Q: You’re working on a book called "True Prep" with Lisa Birnbach. How did you get involved in that?

A: I was obsessed with the first book which was called "The Official Preppy Handbook," which came out when I was in 10th grade in 1980 and basically opened my eyes to the class system in America, which I didn’t really think existed previously. That was a big phenomenon in America and it was published in 1980, out of print by 1990, 1.5 million copies sold and that was it. In April ’09, I get a Facebook friend request from Lisa Birnbach and I wrote back "is this really you?" and she did the same. In June 2009, we had lunch and by the end of it I said "can I ask you?" and she said, "Go ahead everybody does." I said, "When on Earth will you do the next prep book?" and she said, " I’ve been asked many times, I’ve never felt the time was right." I said, "Well, I’m asking.
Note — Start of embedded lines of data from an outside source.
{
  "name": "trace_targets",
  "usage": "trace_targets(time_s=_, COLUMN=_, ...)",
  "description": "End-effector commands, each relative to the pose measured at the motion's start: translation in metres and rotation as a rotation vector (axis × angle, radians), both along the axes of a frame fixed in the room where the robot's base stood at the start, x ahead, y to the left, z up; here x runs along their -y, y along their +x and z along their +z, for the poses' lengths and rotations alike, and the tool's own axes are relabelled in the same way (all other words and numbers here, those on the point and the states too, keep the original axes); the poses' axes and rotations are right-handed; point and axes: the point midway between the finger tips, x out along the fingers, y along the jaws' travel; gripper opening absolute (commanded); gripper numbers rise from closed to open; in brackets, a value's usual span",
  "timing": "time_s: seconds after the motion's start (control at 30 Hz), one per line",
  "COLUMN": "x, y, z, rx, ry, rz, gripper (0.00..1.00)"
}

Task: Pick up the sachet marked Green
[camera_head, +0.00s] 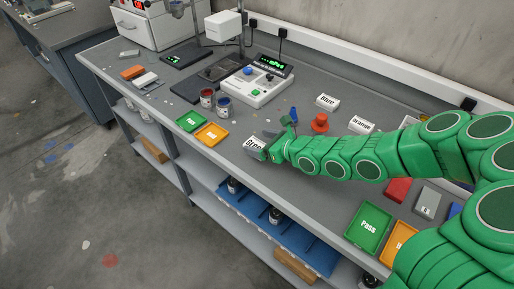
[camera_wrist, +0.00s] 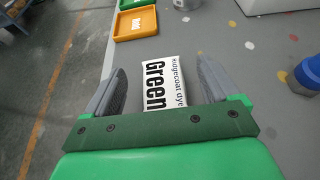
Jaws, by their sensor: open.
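The white sachet marked Green (camera_head: 255,144) lies on the grey bench near its front edge. In the wrist view the sachet (camera_wrist: 166,84) shows its label "Green" and sits between the two grey fingers, with a gap on each side. My gripper (camera_head: 268,139) is open around or just above the sachet. I cannot tell whether the fingers are level with it. The sachet's near end is hidden by the gripper's green bar in the wrist view.
Sachets marked Blue (camera_head: 328,102) and Orange (camera_head: 361,124) lie farther back, near a red knobbed object (camera_head: 320,122). A green tray (camera_head: 191,121) and an orange tray (camera_head: 211,134) lie left of the gripper. Paint tins (camera_head: 223,106) and a white device (camera_head: 257,86) stand behind them.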

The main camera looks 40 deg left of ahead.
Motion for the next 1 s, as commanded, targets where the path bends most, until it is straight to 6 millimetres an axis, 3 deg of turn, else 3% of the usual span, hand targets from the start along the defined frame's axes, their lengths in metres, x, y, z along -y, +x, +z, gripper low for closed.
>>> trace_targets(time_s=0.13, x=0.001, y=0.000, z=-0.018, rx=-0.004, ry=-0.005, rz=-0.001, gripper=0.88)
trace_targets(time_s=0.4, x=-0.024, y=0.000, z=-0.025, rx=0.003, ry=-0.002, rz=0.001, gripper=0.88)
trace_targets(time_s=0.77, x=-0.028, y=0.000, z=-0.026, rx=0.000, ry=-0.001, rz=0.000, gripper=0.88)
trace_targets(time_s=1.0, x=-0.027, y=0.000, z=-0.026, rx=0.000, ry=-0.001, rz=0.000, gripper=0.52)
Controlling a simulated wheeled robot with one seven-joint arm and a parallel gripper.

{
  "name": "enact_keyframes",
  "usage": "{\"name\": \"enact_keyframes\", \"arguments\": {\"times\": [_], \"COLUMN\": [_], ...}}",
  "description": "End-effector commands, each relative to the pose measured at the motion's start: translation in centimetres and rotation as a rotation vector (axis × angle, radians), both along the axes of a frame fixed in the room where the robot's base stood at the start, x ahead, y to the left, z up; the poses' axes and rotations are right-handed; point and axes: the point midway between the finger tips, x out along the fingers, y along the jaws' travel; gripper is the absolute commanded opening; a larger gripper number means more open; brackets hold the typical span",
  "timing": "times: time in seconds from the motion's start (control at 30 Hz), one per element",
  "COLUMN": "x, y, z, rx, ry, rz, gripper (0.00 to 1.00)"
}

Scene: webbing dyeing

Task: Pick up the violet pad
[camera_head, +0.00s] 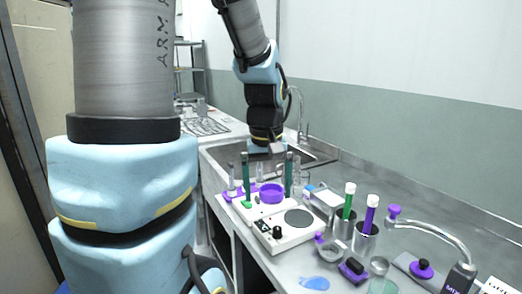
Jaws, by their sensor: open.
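A round violet pad (272,194) lies on the white device (262,208) on the counter by the sink. My gripper (268,198) points straight down from above, with its two long dark green fingers apart. In the picture the pad shows between the fingers; I cannot tell whether they are level with it or touch it. A small dark block with a violet top (352,268) lies nearer the front of the counter.
A white device with a grey round plate (299,218) stands just in front.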

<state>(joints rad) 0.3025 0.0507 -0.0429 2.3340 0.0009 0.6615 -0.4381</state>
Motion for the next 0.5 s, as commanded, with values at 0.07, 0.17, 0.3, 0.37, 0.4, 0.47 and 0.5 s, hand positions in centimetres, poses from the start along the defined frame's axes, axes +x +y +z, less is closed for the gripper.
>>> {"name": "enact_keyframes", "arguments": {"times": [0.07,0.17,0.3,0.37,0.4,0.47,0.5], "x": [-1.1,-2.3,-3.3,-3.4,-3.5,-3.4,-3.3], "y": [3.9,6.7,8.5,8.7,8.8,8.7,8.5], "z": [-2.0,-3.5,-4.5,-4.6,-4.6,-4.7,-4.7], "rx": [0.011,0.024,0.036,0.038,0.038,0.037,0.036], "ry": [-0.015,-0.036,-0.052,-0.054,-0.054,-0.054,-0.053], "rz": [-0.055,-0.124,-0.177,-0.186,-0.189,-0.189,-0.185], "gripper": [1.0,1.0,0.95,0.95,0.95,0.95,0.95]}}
I can bring something to this, I know the right editors, the right publisher and I want you to think about it. " Long story short, the book came out last Tuesday. I love it and my heart and soul is in it but I wouldn’t do any hard sell on it for someone who wasn’t into it.

Q: While we’re talking about sequels, what’s next for you?

A: I would like to at some point figure out the third act of Happy’s life. So far, all the notes are up here and what I’m thinking is we’ll fast forward big time to basically the present and the concept of the death of print. Beyond that, I don’t really know. I don’t have the big idea to wrap it around. In the meantime I have another for a novel that’s completely different than any of this stuff that I’ve been pursuing and I think I’m pretty committed to.